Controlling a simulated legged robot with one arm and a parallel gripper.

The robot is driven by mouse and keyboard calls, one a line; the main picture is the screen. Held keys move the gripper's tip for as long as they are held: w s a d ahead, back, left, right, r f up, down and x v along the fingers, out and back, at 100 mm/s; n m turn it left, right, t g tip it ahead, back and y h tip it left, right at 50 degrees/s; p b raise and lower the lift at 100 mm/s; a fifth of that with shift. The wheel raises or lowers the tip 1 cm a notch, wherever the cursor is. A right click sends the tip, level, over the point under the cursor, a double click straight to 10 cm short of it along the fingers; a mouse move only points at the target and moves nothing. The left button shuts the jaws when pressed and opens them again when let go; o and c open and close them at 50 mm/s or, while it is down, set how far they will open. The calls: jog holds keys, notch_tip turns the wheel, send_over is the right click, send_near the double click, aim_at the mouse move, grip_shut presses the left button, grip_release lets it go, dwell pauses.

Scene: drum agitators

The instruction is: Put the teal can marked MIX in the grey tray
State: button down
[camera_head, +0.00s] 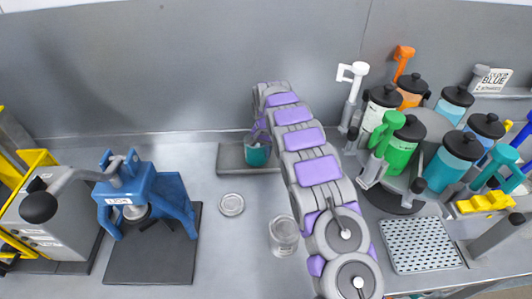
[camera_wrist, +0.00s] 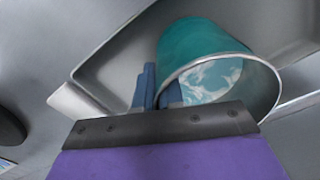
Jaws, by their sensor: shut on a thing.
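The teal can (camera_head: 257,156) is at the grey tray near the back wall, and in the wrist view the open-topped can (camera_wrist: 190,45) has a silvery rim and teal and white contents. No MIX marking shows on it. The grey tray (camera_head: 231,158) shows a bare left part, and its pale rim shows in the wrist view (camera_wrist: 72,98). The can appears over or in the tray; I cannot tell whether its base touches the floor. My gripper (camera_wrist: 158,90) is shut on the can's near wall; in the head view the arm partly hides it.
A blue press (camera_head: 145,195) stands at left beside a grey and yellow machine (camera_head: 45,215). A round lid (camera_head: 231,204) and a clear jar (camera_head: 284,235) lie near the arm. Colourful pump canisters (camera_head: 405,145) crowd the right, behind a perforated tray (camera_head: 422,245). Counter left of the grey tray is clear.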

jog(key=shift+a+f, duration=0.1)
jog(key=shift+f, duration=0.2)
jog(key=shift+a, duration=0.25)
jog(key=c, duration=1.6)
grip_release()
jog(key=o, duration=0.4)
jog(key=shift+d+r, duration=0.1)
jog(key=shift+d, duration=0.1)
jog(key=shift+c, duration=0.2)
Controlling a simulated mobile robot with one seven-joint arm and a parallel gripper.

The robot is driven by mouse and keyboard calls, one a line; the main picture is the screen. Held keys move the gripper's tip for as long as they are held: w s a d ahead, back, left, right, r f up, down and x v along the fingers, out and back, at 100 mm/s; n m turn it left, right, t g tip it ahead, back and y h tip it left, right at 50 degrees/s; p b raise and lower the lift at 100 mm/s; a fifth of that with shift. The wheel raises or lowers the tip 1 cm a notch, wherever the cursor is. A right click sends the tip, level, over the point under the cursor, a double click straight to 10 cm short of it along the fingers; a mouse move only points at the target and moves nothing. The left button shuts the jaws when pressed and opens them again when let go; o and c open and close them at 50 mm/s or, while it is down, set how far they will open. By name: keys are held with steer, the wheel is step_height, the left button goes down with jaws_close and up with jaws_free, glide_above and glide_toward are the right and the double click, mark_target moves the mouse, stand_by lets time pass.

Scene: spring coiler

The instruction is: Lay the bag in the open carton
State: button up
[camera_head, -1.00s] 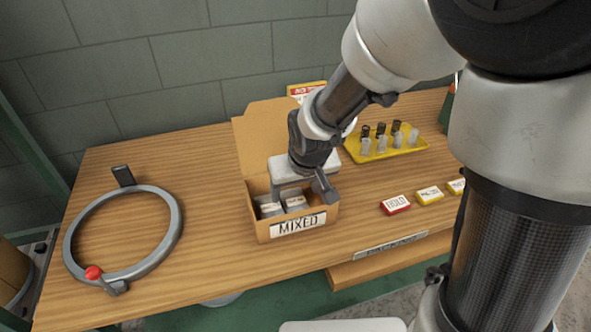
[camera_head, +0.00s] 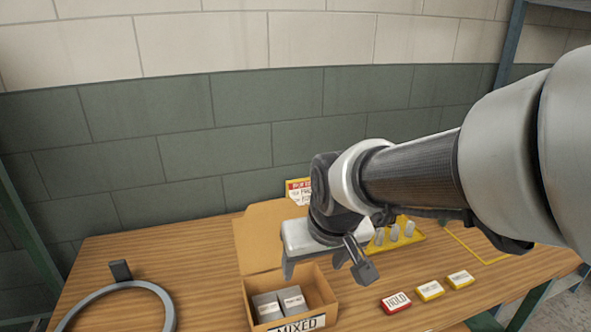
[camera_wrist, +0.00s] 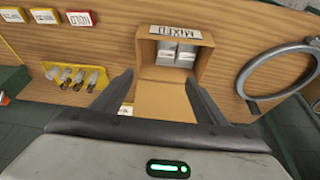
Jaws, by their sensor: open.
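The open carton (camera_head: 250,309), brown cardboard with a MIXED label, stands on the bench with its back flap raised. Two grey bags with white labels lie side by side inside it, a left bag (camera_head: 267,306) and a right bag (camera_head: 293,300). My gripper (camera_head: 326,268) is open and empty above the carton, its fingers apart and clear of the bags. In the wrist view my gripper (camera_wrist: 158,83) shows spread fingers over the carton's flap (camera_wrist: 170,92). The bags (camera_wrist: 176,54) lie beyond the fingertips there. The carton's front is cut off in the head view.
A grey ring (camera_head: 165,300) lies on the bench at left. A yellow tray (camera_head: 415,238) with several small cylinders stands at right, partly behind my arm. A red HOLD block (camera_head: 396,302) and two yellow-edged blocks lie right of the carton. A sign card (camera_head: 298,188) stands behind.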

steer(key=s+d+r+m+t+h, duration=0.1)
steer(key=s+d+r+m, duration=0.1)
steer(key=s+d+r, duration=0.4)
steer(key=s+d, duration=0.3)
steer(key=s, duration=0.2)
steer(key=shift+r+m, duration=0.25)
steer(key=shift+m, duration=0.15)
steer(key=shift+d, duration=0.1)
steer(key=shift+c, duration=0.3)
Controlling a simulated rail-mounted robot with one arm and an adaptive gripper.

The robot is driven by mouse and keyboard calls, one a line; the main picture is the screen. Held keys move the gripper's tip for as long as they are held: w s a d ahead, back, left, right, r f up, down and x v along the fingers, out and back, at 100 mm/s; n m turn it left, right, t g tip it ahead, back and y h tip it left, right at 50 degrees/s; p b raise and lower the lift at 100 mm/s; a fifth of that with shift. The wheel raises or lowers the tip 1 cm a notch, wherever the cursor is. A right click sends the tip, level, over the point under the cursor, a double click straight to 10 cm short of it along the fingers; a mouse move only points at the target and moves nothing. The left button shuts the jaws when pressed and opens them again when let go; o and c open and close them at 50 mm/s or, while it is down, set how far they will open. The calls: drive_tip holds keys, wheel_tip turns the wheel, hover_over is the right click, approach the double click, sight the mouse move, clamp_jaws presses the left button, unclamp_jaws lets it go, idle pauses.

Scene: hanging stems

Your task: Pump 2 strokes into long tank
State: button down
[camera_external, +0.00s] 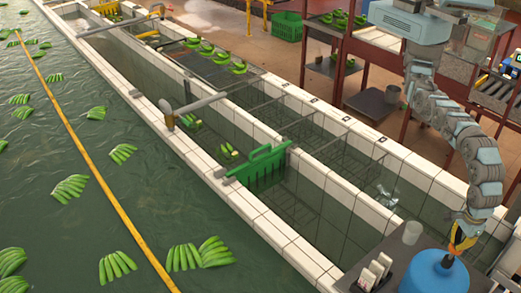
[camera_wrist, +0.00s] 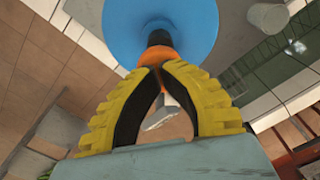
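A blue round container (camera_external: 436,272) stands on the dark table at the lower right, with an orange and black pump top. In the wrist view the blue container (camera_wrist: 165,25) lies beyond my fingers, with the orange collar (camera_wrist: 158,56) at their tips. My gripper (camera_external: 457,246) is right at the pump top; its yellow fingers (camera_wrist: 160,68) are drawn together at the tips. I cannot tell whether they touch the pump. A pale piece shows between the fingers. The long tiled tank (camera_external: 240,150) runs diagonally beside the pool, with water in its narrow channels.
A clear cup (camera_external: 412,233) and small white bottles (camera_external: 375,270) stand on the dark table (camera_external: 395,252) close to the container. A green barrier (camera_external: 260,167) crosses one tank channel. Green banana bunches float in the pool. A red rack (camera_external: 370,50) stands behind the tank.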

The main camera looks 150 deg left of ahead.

::::::::::

**Work to be completed:** Restate the whole listing above exactly, please, omitting every image.

**Answer below:**
Controlling a simulated legged robot with one arm and a parallel gripper.

The robot is driven by mouse and keyboard calls, one a line; the main picture is the screen. Held keys move the gripper's tip for as long as they are held: w s a d ahead, back, left, right, r f up, down and x v along the fingers, out and back, at 100 mm/s; n m turn it left, right, t g tip it ahead, back and y h tip it left, right at 50 degrees/s; p b raise and lower the lift at 100 mm/s; a fifth of that with shift. The wheel raises or lowers the tip 1 cm a notch, wherever the cursor is. A right click sends the tip, level, over the point under the cursor, a double click straight to 10 cm short of it along the fingers; a mouse move only points at the target and moves nothing. The left button shuts the jaws when pressed and opens them again when let go; o and c open and close them at 50 mm/s or, while it is down, set how far they will open. The calls: jog holds keys, notch_tip turns the wheel, send_over is the right click, send_near the double click, aim_at the mouse move, grip_shut presses the left button, grip_release lets it go, dwell pauses.

Scene: drum agitators

The instruction is: Put the teal can marked MIX in the grey tray
State: button down
[camera_head, +0.00s] 
[camera_wrist, +0.00s] 
Jaws, by their sensor: shut on a thing.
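The teal can (camera_head: 257,156) is at the grey tray near the back wall, and in the wrist view the open-topped can (camera_wrist: 190,45) has a silvery rim and teal and white contents. No MIX marking shows on it. The grey tray (camera_head: 231,158) shows a bare left part, and its pale rim shows in the wrist view (camera_wrist: 72,98). The can appears over or in the tray; I cannot tell whether its base touches the floor. My gripper (camera_wrist: 158,90) is shut on the can's near wall; in the head view the arm partly hides it.
A blue press (camera_head: 145,195) stands at left beside a grey and yellow machine (camera_head: 45,215). A round lid (camera_head: 231,204) and a clear jar (camera_head: 284,235) lie near the arm. Colourful pump canisters (camera_head: 405,145) crowd the right, behind a perforated tray (camera_head: 422,245). Counter left of the grey tray is clear.

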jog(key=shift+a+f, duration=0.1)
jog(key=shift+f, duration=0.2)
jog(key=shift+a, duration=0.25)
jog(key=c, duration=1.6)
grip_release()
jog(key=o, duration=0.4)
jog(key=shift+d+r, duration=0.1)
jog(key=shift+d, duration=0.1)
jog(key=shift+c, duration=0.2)
Controlling a simulated mobile robot with one seven-joint arm and a parallel gripper.

The robot is driven by mouse and keyboard calls, one a line; the main picture is the screen. Held keys move the gripper's tip for as long as they are held: w s a d ahead, back, left, right, r f up, down and x v along the fingers, out and back, at 100 mm/s; n m turn it left, right, t g tip it ahead, back and y h tip it left, right at 50 degrees/s; p b raise and lower the lift at 100 mm/s; a fifth of that with shift. The wheel raises or lowers the tip 1 cm a notch, wherever the cursor is. A right click sends the tip, level, over the point under the cursor, a double click straight to 10 cm short of it along the fingers; a mouse move only points at the target and moves nothing. The left button shuts the jaws when pressed and opens them again when let go; o and c open and close them at 50 mm/s or, while it is down, set how far they will open. By name: keys are held with steer, the wheel is step_height, the left button goes down with jaws_close and up with jaws_free, glide_above and glide_toward are the right and the double click, mark_target moves the mouse, stand_by lets time pass.

Scene: spring coiler

The instruction is: Lay the bag in the open carton
State: button up
[camera_head, -1.00s] 
[camera_head, +0.00s] 
[camera_wrist, +0.00s] 
Jaws, by their sensor: open.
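The open carton (camera_head: 250,309), brown cardboard with a MIXED label, stands on the bench with its back flap raised. Two grey bags with white labels lie side by side inside it, a left bag (camera_head: 267,306) and a right bag (camera_head: 293,300). My gripper (camera_head: 326,268) is open and empty above the carton, its fingers apart and clear of the bags. In the wrist view my gripper (camera_wrist: 158,83) shows spread fingers over the carton's flap (camera_wrist: 170,92). The bags (camera_wrist: 176,54) lie beyond the fingertips there. The carton's front is cut off in the head view.
A grey ring (camera_head: 165,300) lies on the bench at left. A yellow tray (camera_head: 415,238) with several small cylinders stands at right, partly behind my arm. A red HOLD block (camera_head: 396,302) and two yellow-edged blocks lie right of the carton. A sign card (camera_head: 298,188) stands behind.

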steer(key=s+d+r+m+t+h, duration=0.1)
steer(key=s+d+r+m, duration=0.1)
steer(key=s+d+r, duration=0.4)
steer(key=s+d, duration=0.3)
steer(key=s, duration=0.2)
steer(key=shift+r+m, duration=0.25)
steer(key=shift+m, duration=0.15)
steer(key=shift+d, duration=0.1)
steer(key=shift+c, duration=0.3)
Controlling a simulated rail-mounted robot with one arm and an adaptive gripper.

The robot is driven by mouse and keyboard calls, one a line; the main picture is the screen. Held keys move the gripper's tip for as long as they are held: w s a d ahead, back, left, right, r f up, down and x v along the fingers, out and back, at 100 mm/s; n m turn it left, right, t g tip it ahead, back and y h tip it left, right at 50 degrees/s; p b raise and lower the lift at 100 mm/s; a fifth of that with shift. The wheel raises or lowers the tip 1 cm a notch, wherever the cursor is. A right click sends the tip, level, over the point under the cursor, a double click straight to 10 cm short of it along the fingers; a mouse move only points at the target and moves nothing. The left button shuts the jaws when pressed and opens them again when let go; o and c open and close them at 50 mm/s or, while it is down, set how far they will open. The calls: drive_tip holds keys, wheel_tip turns the wheel, hover_over is the right click, approach the double click, sight the mouse move, clamp_jaws presses the left button, unclamp_jaws lets it go, idle pauses.

Scene: hanging stems

Your task: Pump 2 strokes into long tank
State: button down
[camera_external, +0.00s] 
[camera_wrist, +0.00s] 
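A blue round container (camera_external: 436,272) stands on the dark table at the lower right, with an orange and black pump top. In the wrist view the blue container (camera_wrist: 165,25) lies beyond my fingers, with the orange collar (camera_wrist: 158,56) at their tips. My gripper (camera_external: 457,246) is right at the pump top; its yellow fingers (camera_wrist: 160,68) are drawn together at the tips. I cannot tell whether they touch the pump. A pale piece shows between the fingers. The long tiled tank (camera_external: 240,150) runs diagonally beside the pool, with water in its narrow channels.
A clear cup (camera_external: 412,233) and small white bottles (camera_external: 375,270) stand on the dark table (camera_external: 395,252) close to the container. A green barrier (camera_external: 260,167) crosses one tank channel. Green banana bunches float in the pool. A red rack (camera_external: 370,50) stands behind the tank.

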The main camera looks 150 deg left of ahead.

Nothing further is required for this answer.